Kisses, Mischief and Venice

A glimpse into my upcoming work.

It’s about kisses

Up to my elbows in middle-age, I found romance waiting where I least expected to find it. The memory is sweet, and my knees still do that threatening, wobbly thing.

It’s about mischief

Some was homegrown, because fifteen hundred years of history provides a storybook of rich pickings. Some was imported, because Venice has always attracted a rich blend of eccentrics.

It’s about Venice

Venice the incomparable, esteemed-for-centuries version, and Venice the backyard version — the city where people spin the web of their daily lives.

The story of the story

Been there, done that.

Most people go to Venice to have a scout around and take in the famous sights, then relax by a canal and watch the bubbles rise in their prosecco. Or they hop in a gondola and head off along the Grand Canal, sweating it out with a thousand other tourists doing the same thing. Consign it all to a few quick selfies, and job done. Venice: been there, done that.

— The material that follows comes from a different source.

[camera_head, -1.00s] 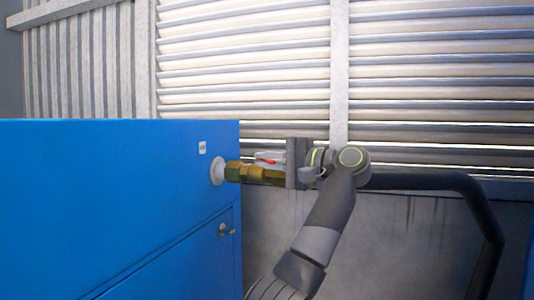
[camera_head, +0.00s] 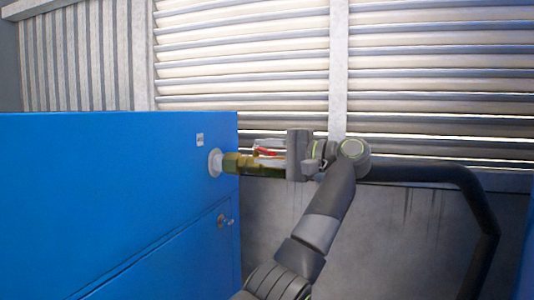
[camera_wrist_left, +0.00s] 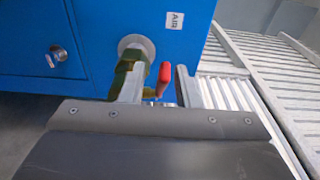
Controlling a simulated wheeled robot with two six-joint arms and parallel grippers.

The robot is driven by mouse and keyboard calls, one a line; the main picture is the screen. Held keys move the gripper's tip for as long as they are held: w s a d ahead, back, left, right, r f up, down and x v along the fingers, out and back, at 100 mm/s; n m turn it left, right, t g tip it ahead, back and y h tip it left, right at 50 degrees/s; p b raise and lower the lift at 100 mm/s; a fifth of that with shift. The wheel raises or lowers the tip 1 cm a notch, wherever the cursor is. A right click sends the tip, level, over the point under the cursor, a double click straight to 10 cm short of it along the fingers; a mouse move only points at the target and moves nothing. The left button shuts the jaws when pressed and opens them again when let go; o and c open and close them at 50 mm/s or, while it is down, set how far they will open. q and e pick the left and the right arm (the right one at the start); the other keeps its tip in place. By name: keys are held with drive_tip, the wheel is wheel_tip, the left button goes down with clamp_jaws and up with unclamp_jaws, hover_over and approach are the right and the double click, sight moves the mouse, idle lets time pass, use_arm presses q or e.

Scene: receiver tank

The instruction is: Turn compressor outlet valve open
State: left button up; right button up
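The compressor outlet valve is a brass fitting (camera_head: 240,163) on a round pale flange at the right edge of the blue compressor cabinet. Its red handle (camera_head: 266,151) lies just above the brass body, partly hidden by my left gripper (camera_head: 268,148). In the left wrist view, the red handle (camera_wrist_left: 164,78) stands between the two fingers of my left gripper (camera_wrist_left: 158,86). The fingers are apart, with a gap on both sides of the handle. The brass fitting (camera_wrist_left: 130,72) is partly behind the left finger. My right gripper is not in view.
The blue cabinet (camera_head: 110,200) fills the left, with a small lock (camera_head: 224,221) below the valve and a white label (camera_head: 200,139) above it. A black pipe (camera_head: 430,176) runs right from behind my arm and bends down. Louvred wall panels stand behind.

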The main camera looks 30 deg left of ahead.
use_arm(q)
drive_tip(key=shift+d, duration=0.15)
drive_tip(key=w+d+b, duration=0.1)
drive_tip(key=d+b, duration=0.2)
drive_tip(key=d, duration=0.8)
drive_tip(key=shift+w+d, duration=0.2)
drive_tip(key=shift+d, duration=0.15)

We all know Venice, of course. 

The Basilica di San Marco, the Palazzo Ducale and the cliffs of palaces lining the Grand Canal are images recognised the world over. The sight of gondolas sliding through placid water, the sound of bells ringing through the mist or in the sunshine, these speak of nowhere else on earth. All wonderful, but...

I wanted something different. 

Not the grand sights, not the gondola ride and not the selfies. Instead, I wanted Venice's back streets, places where ordinary folk live out ordinary lives. And in neighbourhoods like Dorsoduro and San Polo, I found what I was after. Away from the tourist rush and crush, the contrived prettiness of Venezia turistico, there was another city. 

The Venice of the Venetians. I found it.

In tucked-away corners of Venice, buildings gazed back at their reflections in water undisturbed by the splash of a tourist gondola. Restaurants in one-time brothels served Sarde en Saor to a local clientele. Children played at sunset and friends exchanged greetings as they walked their dogs. 

I found more besides. 

Unexpected friendships blossomed as freely as the moss on canal water-gates. A young French couple — strangers adrift on my doorstep — shared my apartment and the first days of my holiday. As it started, so it continued. A talkative Australian dished up lessons on Venetian history with a side serve of life counselling: anything can happen if you let it. A man I met at the bus stop — what are the odds? — became a good mate.

My appreciation grew. 

At opposite ends of Venice, two kindly shopkeepers increased my appreciation of their city. From courtesans to cruise ships, from flooding to financial mischief, they added to my store of knowledge, of understanding. I learned about their Venice. And I learned about myself. 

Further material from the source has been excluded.